• **Set exercise**
Begin with the line that contains "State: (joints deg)" and transcribe each line after it, up to and including the last line of the listing below.

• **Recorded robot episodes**
◇ ◇ ◇

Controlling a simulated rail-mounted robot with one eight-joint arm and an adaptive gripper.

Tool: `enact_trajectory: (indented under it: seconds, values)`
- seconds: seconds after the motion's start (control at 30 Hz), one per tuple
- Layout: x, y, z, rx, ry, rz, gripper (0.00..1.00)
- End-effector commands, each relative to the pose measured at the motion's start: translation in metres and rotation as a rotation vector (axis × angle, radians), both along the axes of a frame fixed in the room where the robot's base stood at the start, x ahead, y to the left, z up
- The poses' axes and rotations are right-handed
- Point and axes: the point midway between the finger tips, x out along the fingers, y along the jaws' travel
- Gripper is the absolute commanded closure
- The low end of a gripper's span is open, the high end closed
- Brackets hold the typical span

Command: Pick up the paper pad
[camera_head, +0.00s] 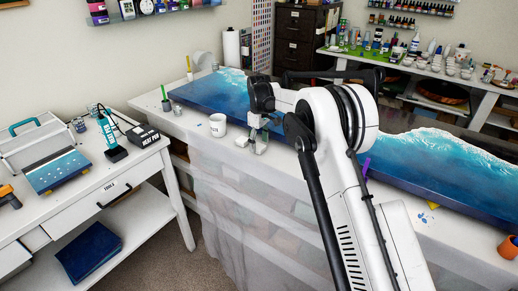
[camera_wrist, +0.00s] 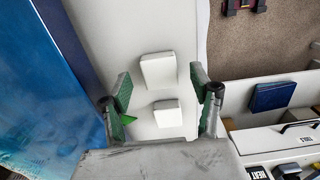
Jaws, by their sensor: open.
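Two small white blocks lie on the white bench top in the wrist view: a larger squarish block (camera_wrist: 158,70) and a smaller block (camera_wrist: 168,113) below it. Either looks like a paper pad; I cannot tell which is the pad. My gripper (camera_wrist: 160,84) is open, with its green-padded fingers on either side of the blocks and nothing held. The fingers look to be above the bench; the exact height is unclear. In the head view my gripper (camera_head: 257,141) is over the bench's front edge, with a small white block (camera_head: 242,142) just left of it.
A plastic sheet (camera_head: 235,200) hangs down the bench front. A side table (camera_head: 110,180) with tools stands left.

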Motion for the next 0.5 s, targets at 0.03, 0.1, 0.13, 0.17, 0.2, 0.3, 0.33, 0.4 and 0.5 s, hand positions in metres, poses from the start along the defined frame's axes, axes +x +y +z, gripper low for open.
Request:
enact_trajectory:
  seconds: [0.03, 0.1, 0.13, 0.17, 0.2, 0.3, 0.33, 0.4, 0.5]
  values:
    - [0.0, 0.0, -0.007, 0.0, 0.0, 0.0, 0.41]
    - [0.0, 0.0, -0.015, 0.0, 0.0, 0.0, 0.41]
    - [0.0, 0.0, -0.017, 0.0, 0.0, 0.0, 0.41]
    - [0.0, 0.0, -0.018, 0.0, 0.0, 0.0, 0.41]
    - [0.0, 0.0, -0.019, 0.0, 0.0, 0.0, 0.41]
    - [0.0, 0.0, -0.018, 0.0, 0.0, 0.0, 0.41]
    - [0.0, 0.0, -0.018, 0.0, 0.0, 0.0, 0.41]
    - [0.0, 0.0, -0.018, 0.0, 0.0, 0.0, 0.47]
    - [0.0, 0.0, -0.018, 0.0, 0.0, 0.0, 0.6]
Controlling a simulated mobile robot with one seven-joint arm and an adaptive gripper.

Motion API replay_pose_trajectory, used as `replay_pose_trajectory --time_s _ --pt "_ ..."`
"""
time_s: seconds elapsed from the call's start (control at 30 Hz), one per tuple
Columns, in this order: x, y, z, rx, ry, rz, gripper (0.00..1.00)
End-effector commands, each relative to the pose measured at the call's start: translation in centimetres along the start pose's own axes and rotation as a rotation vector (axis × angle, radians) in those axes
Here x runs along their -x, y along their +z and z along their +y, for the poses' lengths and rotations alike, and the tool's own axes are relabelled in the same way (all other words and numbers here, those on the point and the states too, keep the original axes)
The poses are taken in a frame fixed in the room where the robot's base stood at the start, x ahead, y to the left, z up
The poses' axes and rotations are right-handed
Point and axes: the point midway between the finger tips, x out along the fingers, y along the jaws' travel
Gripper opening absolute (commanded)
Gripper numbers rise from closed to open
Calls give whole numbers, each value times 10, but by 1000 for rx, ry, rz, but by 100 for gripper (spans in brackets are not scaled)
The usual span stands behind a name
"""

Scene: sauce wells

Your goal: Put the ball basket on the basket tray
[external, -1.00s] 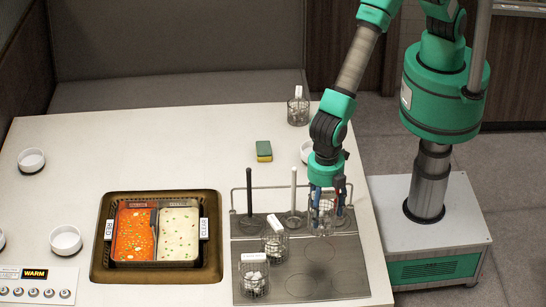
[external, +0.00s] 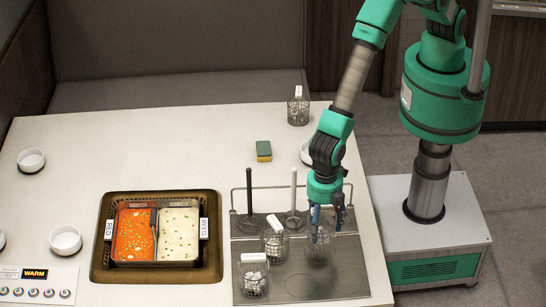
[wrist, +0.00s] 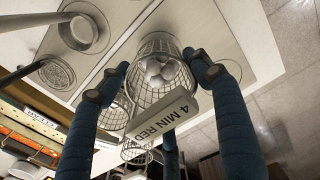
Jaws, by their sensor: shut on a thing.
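The ball basket (wrist: 160,48) is a wire mesh basket of pale round balls, with a white tag (wrist: 162,115) reading "4 MIN RED". It shows blurred in the external view (external: 320,242), below my gripper (external: 327,222). In the wrist view the fingers of my gripper (wrist: 154,78) are on either side of the basket's tag end, shut on it. The basket tray (external: 345,272) is a grey metal plate with a rail at its back, at the table's right front. The held basket is over its right part; I cannot tell whether it touches.
Two other wire baskets (external: 275,243) (external: 254,276) stand on the tray, left of the held one. Ladles (external: 249,195) stand along the rail. A two-part sauce pot (external: 157,232) is left. Another basket (external: 298,110) stands at the back, near a sponge (external: 263,150).

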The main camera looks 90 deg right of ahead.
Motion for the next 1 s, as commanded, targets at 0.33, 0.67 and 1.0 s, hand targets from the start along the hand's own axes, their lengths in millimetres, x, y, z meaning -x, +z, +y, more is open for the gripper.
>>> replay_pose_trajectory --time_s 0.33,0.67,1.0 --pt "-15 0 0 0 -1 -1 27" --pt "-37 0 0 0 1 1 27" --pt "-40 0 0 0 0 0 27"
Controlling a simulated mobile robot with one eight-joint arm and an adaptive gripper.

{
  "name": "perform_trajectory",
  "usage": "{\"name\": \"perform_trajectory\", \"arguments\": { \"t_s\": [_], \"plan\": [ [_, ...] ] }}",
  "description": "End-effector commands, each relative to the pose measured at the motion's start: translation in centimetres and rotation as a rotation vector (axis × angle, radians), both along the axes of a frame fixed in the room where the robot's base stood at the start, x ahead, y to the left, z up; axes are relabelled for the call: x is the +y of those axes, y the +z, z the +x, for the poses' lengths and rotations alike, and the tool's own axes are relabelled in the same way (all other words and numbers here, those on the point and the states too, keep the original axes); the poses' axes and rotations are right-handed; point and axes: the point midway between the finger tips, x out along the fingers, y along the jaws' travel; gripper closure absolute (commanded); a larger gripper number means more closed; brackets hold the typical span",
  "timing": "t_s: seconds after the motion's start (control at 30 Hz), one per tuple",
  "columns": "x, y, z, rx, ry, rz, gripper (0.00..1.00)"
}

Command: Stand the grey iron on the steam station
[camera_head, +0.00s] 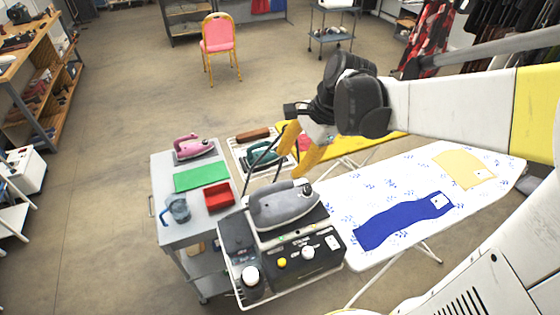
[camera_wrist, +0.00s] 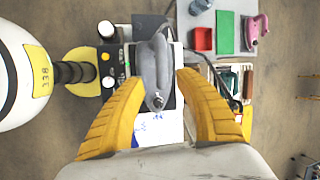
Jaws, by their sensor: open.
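The grey iron (camera_head: 283,206) rests on top of the black and grey steam station (camera_head: 290,258) at the near end of the ironing board. In the wrist view the iron (camera_wrist: 154,70) lies between and beyond the yellow fingers, on the station (camera_wrist: 128,65). My gripper (camera_head: 299,150) is open and empty, above and behind the iron in the head view. The fingers (camera_wrist: 158,103) spread to either side of the iron's near end in the wrist view, and I see no contact. Part of the station's top is hidden under the iron.
A trolley (camera_head: 165,237) at left holds a pink iron (camera_head: 193,146), green mat (camera_head: 201,176), red tray (camera_head: 219,196) and jug (camera_head: 176,209). A teal iron (camera_head: 262,155) stands behind the station. The ironing board (camera_head: 400,187) carries blue cloth (camera_head: 402,220) and yellow cloth (camera_head: 463,169).

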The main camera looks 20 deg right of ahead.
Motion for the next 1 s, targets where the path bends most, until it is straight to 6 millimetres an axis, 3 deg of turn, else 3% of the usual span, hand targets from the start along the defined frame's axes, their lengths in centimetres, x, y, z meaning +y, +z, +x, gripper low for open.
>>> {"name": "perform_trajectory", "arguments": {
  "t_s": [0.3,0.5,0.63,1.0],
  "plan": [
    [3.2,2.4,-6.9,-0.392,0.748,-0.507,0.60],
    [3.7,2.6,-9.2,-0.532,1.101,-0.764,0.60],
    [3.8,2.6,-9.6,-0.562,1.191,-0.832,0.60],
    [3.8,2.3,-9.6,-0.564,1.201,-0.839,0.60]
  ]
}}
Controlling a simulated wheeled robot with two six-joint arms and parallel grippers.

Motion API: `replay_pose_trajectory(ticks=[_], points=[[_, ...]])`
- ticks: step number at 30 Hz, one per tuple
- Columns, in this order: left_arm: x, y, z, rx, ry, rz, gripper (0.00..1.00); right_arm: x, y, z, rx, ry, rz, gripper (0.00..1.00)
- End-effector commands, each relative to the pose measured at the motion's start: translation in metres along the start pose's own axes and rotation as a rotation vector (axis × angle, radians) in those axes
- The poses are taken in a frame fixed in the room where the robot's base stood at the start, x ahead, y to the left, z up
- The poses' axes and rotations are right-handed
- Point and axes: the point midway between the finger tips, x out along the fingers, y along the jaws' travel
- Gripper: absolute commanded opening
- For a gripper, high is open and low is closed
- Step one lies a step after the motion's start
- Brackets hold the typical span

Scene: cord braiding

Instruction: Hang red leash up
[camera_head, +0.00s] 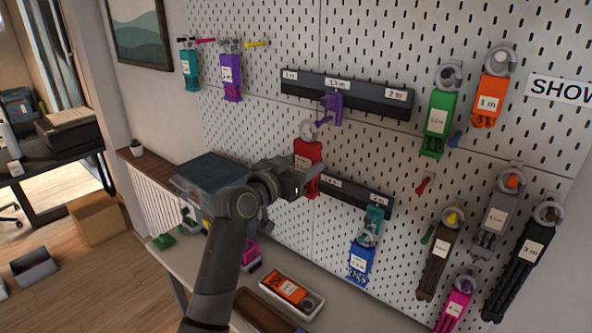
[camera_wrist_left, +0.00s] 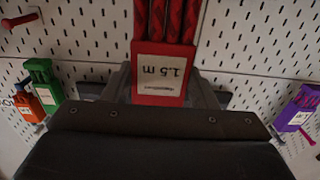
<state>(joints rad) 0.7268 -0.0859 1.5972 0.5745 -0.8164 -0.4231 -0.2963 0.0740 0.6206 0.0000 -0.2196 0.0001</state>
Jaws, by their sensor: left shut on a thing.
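The red leash (camera_head: 306,152) is a folded bundle with a white label, in front of the pegboard in the head view. Its grey ring (camera_head: 309,130) is at the top, just below the purple hook (camera_head: 333,106) on the upper rail. I cannot tell whether ring and hook touch. My left gripper (camera_head: 304,182) is shut on the red leash. In the left wrist view the red leash (camera_wrist_left: 160,88) sits between the fingers, its "1.5 m" label upside down. My right gripper is not in view.
The upper black rail (camera_head: 390,105) is labelled 1 m, 1.5 m and 2 m. A lower rail (camera_head: 345,191) carries a teal hook (camera_head: 373,222) and a blue leash (camera_head: 361,262). Green (camera_head: 437,122) and orange (camera_head: 488,98) leashes hang at right.

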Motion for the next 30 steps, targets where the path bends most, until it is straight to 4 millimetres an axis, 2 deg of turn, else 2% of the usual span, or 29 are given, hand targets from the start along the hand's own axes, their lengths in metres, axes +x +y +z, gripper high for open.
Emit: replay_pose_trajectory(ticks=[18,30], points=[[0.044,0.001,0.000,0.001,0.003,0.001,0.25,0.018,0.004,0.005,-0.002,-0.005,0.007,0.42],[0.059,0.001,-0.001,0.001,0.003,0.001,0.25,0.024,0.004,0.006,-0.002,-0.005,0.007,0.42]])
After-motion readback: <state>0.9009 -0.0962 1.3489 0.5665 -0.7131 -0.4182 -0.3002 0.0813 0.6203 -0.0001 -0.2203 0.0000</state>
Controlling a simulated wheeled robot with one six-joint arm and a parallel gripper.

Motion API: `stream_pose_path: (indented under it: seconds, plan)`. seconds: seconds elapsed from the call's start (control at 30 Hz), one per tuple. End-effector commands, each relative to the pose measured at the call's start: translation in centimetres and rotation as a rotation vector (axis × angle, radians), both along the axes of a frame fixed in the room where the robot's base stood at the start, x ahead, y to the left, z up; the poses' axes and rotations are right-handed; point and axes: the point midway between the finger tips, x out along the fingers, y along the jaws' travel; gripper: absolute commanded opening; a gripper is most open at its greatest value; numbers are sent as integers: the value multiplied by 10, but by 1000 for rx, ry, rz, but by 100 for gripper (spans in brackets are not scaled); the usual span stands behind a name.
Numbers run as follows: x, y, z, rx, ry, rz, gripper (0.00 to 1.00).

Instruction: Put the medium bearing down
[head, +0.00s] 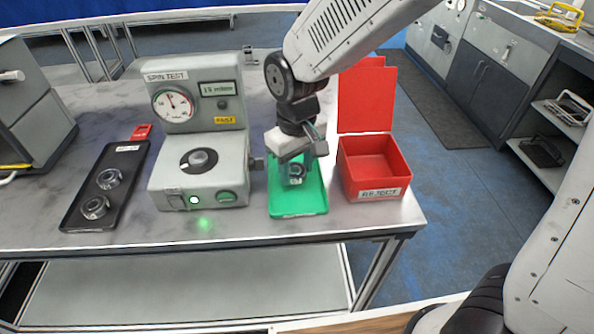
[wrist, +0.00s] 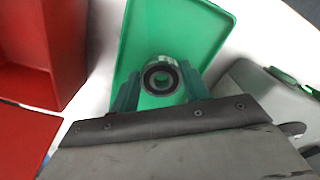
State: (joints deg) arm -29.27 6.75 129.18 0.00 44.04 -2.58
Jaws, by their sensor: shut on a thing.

◇ ◇ ◇

• **Response for this exercise**
State: (joints deg) arm -29.27 6.75 129.18 0.00 44.04 -2.58
Jaws, by their sensor: shut on a thing.

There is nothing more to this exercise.